--- Objective ---
Drop the images; return everything else in the listing below exactly.

--- Given information ---

===============

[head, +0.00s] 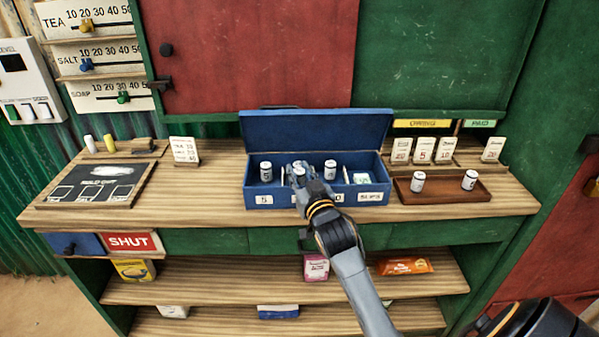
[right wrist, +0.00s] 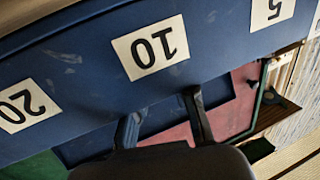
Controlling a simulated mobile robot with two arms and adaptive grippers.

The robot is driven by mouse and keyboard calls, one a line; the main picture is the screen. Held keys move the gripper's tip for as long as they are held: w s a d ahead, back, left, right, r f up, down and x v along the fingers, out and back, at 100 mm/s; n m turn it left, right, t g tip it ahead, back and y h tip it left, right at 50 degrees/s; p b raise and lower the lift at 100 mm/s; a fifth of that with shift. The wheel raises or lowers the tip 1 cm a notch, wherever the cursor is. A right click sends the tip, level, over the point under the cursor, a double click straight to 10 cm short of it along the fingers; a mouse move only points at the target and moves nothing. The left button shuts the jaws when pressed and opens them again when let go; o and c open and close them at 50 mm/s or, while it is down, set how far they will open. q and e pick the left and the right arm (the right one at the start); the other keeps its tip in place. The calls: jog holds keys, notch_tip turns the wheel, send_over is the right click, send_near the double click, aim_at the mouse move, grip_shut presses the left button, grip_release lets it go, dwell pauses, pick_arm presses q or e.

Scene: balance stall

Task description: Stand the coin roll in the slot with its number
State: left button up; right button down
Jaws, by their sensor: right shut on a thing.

===============

--- Task solution ---
[head, +0.00s] 
[right wrist, +0.00s] 
Controlling a simulated mobile robot with two arms and adaptive grippers.

The robot is driven by mouse and keyboard calls, one a line; the main picture is the screen. Held keys move the gripper's tip for as long as they are held: w s a d ahead, back, left, right, r f up, down and x v along the fingers, out and back, at 100 mm/s; n m turn it left, right, t g tip it ahead, back and y h tip it left, right at 50 degrees/s; p b raise and lower the lift at 100 mm/s; a fifth of that with shift. The wheel raises or lowers the tip 1 cm a notch, wherever the cursor is. A right click sends the tip, level, over the point under the cursor, a double click straight to 10 cm short of it along the fingers; a mouse move only points at the target and moves nothing. The left button shuts the jaws when pressed and opens them again when let go; o and c open and close them at 50 mm/s or, while it is down, set how far they will open. q and e pick the left and the right arm (the right one at the start); the other keeps its tip in place. The calls: jog holds keys, notch_tip turns the wheel, send_over is the right click, send_near the double click, aim_at the mouse move, grip_shut presses the left button, grip_release lets it go, dwell pauses, pick_arm presses q or e.

Scene: balance stall

Task description: Stand the coin roll in the slot with its number
State: left button up; right button down
Jaws, by their sensor: right shut on a thing.

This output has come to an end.